> Written task: Each line from the one containing "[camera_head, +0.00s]" through the one containing "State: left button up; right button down" must be echoed exactly, endpoints included, and every other line omitted.
***** Supplied data *****
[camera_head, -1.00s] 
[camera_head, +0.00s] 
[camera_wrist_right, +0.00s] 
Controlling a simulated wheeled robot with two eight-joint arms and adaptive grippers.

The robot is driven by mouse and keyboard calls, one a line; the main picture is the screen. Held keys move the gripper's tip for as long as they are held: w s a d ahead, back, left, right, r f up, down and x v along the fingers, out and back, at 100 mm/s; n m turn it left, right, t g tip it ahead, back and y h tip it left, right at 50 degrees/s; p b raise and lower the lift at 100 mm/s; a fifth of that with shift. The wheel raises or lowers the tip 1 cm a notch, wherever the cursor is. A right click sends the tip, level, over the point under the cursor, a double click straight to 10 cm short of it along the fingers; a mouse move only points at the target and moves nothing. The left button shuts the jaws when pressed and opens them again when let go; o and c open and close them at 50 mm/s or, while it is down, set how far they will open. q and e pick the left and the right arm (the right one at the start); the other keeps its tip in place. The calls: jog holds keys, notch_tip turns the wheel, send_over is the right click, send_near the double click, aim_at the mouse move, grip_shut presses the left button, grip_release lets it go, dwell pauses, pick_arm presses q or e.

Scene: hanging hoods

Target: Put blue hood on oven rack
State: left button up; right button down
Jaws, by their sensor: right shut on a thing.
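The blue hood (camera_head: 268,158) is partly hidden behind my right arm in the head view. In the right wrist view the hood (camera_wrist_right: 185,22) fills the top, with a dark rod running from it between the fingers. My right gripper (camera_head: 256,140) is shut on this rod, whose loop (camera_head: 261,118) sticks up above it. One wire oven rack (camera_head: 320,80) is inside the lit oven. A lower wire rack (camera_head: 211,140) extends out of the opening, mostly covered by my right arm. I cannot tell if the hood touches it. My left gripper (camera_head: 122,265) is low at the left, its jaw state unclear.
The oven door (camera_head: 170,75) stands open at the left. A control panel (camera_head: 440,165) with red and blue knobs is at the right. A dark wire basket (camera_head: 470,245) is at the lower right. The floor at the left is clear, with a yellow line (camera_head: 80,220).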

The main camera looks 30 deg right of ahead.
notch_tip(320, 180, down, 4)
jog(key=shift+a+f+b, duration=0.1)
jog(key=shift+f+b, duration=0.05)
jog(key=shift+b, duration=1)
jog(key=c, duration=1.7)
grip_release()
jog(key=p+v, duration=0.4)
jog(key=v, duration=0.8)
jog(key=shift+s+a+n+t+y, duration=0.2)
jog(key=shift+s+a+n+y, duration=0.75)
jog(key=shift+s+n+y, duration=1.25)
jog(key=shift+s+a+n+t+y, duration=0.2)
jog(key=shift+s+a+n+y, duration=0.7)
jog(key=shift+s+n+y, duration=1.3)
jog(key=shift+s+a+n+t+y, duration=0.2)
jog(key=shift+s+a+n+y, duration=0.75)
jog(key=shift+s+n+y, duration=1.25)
*****
> Final result:
[camera_head, +0.00s] 
[camera_wrist_right, +0.00s] 
Controlling a simulated wheeled robot with two eight-joint arms and adaptive grippers.

The robot is driven by mouse and keyboard calls, one a line; the main picture is the screen. Held keys move the gripper's tip for as long as they are held: w s a d ahead, back, left, right, r f up, down and x v along the fingers, out and back, at 100 mm/s; n m turn it left, right, t g tip it ahead, back and y h tip it left, right at 50 degrees/s; p b raise and lower the lift at 100 mm/s; a fifth of that with shift. The wheel raises or lowers the tip 1 cm a notch, wherever the cursor is. A right click sends the tip, level, over the point under the cursor, a double click straight to 10 cm short of it along the fingers; a mouse move only points at the target and moves nothing. The left button shuts the jaws when pressed and opens them again when let go; o and c open and close them at 50 mm/s or, while it is down, set how far they will open. q and e pick the left and the right arm (the right one at the start); the other keeps its tip in place. The calls: jog holds keys, notch_tip turns the wheel, send_over is the right click, send_near the double click, aim_at the mouse move, grip_shut presses the left button, grip_release lets it go, dwell pauses, pick_arm presses q or e.

Scene: hanging hoods

Target: Put blue hood on oven rack
State: left button up; right button down

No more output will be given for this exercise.